Kevin Kautzman wrote about Rosemary Clooney and about Robert Kennedy's slaying:
Clooney was in the Ambassador Hotel when Kennedy was shot. A month or so later she had a breakdown and was institutionalized. She felt as if she wasn't able to sing, and that if she couldn't sing, her life would be meaningless. This struck me as profound and as a clear symbol of the untold and immeasurable collateral damage that occurs around political violence. I hope Rosemary's struggle to find her voice again in the play is an effective metaphor for a larger desire and political need within the better parts of the American character: to speak and even sing personal truth against and despite violence.
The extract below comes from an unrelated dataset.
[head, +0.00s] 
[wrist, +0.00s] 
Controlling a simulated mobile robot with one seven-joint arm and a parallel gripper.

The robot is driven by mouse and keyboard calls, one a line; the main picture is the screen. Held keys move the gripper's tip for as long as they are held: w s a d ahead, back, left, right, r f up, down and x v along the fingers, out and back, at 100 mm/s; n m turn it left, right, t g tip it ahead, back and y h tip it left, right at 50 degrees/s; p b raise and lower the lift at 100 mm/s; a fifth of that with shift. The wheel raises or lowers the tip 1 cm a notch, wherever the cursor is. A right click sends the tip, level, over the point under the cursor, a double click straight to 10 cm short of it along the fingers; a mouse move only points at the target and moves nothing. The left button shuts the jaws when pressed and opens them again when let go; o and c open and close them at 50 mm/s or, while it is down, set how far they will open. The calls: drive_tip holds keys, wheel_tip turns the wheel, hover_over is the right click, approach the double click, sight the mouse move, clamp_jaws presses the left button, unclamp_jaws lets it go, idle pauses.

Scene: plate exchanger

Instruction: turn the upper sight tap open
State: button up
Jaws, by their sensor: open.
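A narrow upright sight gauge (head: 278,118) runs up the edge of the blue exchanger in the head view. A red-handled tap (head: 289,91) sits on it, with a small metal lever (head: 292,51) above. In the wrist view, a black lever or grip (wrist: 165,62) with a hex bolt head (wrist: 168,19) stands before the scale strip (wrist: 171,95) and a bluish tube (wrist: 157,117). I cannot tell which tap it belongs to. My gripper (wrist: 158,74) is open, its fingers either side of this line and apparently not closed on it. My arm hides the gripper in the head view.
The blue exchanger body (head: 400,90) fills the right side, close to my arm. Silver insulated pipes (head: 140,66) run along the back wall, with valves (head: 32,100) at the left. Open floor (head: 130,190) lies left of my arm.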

Rhiana Yazzie wrote about the beginnings of the American Indian Movement:
For Indians, Minneapolis was our Birmingham, but this story never gets out; there's no wonder AIM began in this city. I spoke with founding members of AIM who were at the first official meeting in July 1969. I heard story after story of people being rounded up regardless of a crime, beaten before being thrown into paddy wagons, taken to the Mississippi and thrown in even in the coldest winter months and often left for dead, women raped; one in four Indian children were removed from their homes and placed into white families. AIM focused on these things immediately, taking steps to change Indian Child Welfare Laws.
Dominic Orlando wrote on President Richard Nixon:
I was barely alive in '68, and so while I'm very familiar with the pop aspects of our cultural history, I had a couple of huge political surprises: 1) that Nixon pioneered a lot of the political marketing techniques we see in elections up to the present day; 2) Though the language is sometimes a little different, many of the issues and conflicts -- charter schools, states rights, "activist" judges, etc. -- haven't changed in 40 years. Obama spoke to this a little in the 2008 election, but I was really made aware that in many ways we've been going in circles rhetorically since the 1960s.